Uh huh. You're going to argue with a straight face that while the actual ordinances of secession issued by the conventions are valid documents because they were later voted on by the people, the declarations of causes issued by those same conventions in which they explain the reasons for their actions are just so much hot air, not to be taken seriously, and it's all the media's fault, anyway. I will say you never disappoint in your capacity for willful obtuseness.
Here's the debate at the South Carolina secession convention over their document.
A lot of good stuff there. I particularly like the part where someone asks if they should mention the tariff and Keitt says that this isn't about the tariff and someone else compares this to the Declaration of Independence. (Of course, that was never ratified by the people, either, was it? So I guess it can't really be considered more than an "editorial.")
By the way, the South Carolina convention was called by the legislature as "a Convention of the People." There was no direct popular vote to enact their measure. In fact, all of the secession conventions were Conventions of the People, since the Constitution was ratified in the same way, and only three states put the resolutions of those conventions to a vote. Actually they had to vote twice in Tennessee to get the result they wanted.
Here's a link to the Proceedings of the Mississippi secession convention, in which you can find the committee being appointed to write the declaration of causes, the submission of the final document to the convention, the vote adopting it, and "Resolved, That twenty-five hundred copies of the Declaration and Address of the immediate causes of the secession of Mississippi from the Federal Union, together with the Ordinance of Secession, with the names of the members who signed it, be printed in pamphlet form, and distributed to the members of this Convention." No, not at all an official document, right?
In the Proceedings of the Georgia secession convention, you can find this:
Mr. Nisbet, from the committee of seventeen, to report the Ordinance of Secession, after stating that it was written by Mr. Toombs made the following REPORT, which was taken up, read, and adopted."The people of Georgia having dissolved their political connection with the Government of the United States of America, present to their confederates, and the world, the causes which have led to the separation. For the last ten years
You can find the same for Texas here
Many thanks, Bubba, for posting the link to the Texas document. I’ve not seen that before. The document lists the dates of abandonment of the forts in the state, the first comprehensive listing of those dates I’ve seen.

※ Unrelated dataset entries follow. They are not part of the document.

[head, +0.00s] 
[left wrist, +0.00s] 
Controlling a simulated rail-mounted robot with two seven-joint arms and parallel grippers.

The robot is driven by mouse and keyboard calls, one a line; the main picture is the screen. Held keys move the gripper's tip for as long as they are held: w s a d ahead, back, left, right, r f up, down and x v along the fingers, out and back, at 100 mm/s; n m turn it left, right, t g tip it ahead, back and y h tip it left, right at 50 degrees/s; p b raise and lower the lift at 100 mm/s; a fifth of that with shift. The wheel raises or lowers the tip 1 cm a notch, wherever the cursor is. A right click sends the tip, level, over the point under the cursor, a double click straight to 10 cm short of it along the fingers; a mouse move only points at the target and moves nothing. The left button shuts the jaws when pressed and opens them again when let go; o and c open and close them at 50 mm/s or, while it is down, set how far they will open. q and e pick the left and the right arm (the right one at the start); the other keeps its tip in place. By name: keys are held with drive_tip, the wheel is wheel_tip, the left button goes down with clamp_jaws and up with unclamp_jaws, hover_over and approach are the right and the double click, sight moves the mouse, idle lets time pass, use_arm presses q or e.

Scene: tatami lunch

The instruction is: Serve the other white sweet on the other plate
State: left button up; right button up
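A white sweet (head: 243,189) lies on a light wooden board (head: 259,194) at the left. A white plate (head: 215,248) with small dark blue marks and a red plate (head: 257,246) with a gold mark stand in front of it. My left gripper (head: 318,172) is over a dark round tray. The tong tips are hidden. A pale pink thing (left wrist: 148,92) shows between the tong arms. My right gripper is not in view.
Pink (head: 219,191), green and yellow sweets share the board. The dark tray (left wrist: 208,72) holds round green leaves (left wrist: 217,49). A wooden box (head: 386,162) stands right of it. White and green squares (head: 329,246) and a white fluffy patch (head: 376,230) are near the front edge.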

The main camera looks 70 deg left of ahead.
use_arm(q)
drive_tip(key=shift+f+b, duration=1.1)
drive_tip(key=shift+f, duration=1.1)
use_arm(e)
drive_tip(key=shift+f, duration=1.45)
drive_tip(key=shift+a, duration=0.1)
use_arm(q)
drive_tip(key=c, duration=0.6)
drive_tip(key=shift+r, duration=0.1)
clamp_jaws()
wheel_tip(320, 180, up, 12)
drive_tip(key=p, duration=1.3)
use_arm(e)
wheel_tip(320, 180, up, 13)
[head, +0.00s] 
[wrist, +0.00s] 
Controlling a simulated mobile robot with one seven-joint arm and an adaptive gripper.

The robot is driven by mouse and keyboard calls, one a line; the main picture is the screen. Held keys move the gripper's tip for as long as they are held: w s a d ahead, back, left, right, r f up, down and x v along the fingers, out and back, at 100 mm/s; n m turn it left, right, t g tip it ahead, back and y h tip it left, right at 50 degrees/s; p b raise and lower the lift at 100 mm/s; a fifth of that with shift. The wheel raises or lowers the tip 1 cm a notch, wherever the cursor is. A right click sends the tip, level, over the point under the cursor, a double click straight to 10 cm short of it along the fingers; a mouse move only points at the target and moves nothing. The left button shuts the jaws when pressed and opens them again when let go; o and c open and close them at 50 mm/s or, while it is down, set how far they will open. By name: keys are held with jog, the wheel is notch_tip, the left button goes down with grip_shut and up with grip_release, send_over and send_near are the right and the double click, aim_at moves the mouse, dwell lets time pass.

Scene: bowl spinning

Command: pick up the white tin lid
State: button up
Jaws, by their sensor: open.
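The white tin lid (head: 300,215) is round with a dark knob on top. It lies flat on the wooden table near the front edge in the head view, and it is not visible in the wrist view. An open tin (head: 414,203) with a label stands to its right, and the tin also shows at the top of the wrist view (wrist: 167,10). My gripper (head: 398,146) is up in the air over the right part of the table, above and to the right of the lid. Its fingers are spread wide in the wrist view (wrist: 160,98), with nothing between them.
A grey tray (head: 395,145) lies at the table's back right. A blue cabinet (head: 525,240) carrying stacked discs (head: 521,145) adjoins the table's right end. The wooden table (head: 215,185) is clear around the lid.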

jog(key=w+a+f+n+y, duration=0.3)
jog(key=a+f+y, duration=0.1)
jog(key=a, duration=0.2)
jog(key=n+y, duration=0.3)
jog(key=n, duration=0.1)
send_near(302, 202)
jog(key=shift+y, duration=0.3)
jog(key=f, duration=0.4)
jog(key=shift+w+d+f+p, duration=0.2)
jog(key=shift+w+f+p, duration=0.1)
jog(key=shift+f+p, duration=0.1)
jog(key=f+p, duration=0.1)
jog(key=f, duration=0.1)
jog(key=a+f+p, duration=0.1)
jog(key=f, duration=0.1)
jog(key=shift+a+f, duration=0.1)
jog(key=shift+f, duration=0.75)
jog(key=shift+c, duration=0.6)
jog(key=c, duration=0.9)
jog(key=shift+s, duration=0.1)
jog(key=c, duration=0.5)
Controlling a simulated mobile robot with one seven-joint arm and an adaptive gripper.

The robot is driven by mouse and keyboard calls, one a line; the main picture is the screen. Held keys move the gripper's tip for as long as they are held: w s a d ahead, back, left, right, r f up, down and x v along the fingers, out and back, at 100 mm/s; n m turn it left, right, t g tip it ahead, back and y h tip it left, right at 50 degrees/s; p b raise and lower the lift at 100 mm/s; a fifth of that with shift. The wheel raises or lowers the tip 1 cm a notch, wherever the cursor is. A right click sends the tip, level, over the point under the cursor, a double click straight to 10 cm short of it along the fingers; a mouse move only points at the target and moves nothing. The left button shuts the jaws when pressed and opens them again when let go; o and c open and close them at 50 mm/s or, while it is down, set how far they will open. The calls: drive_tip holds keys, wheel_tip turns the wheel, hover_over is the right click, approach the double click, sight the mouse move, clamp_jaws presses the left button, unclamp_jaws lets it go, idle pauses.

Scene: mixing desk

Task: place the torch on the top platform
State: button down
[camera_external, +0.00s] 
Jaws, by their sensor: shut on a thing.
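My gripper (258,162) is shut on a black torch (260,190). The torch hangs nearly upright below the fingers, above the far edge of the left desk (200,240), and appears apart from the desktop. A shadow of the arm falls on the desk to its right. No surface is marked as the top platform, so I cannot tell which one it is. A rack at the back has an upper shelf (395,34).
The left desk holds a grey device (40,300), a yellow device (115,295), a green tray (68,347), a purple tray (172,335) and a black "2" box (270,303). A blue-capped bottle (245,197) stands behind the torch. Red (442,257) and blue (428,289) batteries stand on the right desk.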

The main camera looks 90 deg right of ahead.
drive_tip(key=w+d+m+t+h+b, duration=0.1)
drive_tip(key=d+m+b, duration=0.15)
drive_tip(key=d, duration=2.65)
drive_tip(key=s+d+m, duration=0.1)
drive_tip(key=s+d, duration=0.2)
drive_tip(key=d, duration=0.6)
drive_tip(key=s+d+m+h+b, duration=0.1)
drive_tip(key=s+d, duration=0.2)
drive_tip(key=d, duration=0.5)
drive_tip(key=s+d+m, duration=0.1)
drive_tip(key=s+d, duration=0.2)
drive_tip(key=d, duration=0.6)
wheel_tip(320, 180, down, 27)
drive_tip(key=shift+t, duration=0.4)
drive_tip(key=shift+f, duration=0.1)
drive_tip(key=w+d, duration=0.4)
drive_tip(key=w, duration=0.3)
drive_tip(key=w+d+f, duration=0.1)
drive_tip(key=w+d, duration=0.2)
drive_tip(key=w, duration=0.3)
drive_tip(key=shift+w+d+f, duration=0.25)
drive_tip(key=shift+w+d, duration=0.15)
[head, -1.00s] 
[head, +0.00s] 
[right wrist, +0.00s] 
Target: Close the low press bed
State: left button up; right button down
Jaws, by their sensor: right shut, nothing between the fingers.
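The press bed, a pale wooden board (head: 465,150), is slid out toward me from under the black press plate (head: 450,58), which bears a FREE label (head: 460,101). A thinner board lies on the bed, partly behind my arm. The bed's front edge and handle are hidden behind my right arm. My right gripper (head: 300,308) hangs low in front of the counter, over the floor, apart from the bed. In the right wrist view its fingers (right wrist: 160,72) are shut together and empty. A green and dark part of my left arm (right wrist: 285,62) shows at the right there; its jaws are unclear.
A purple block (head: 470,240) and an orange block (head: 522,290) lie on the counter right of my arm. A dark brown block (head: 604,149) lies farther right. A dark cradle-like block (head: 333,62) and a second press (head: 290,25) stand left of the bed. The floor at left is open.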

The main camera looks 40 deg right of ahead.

Whoever pieced the document together or reassembled it sometime in the past, might have done it from partial pieces or loose pages as they sometimes got the pieces put together incorrectly. Even so, it is still an interesting document.
I see mention in it of my great great grandfather’s commander in the war, John Salmon R.I.P. Ford, a former Texas Ranger captain who was hell on wheels. They drove the Federals down the Rio Grande Valley to an offshore island alhough the Federals had three times as many men.
Thank you for that interesting research.
So it is your position that the Ordinances of Secession specifically say that the reason for secession was slavery.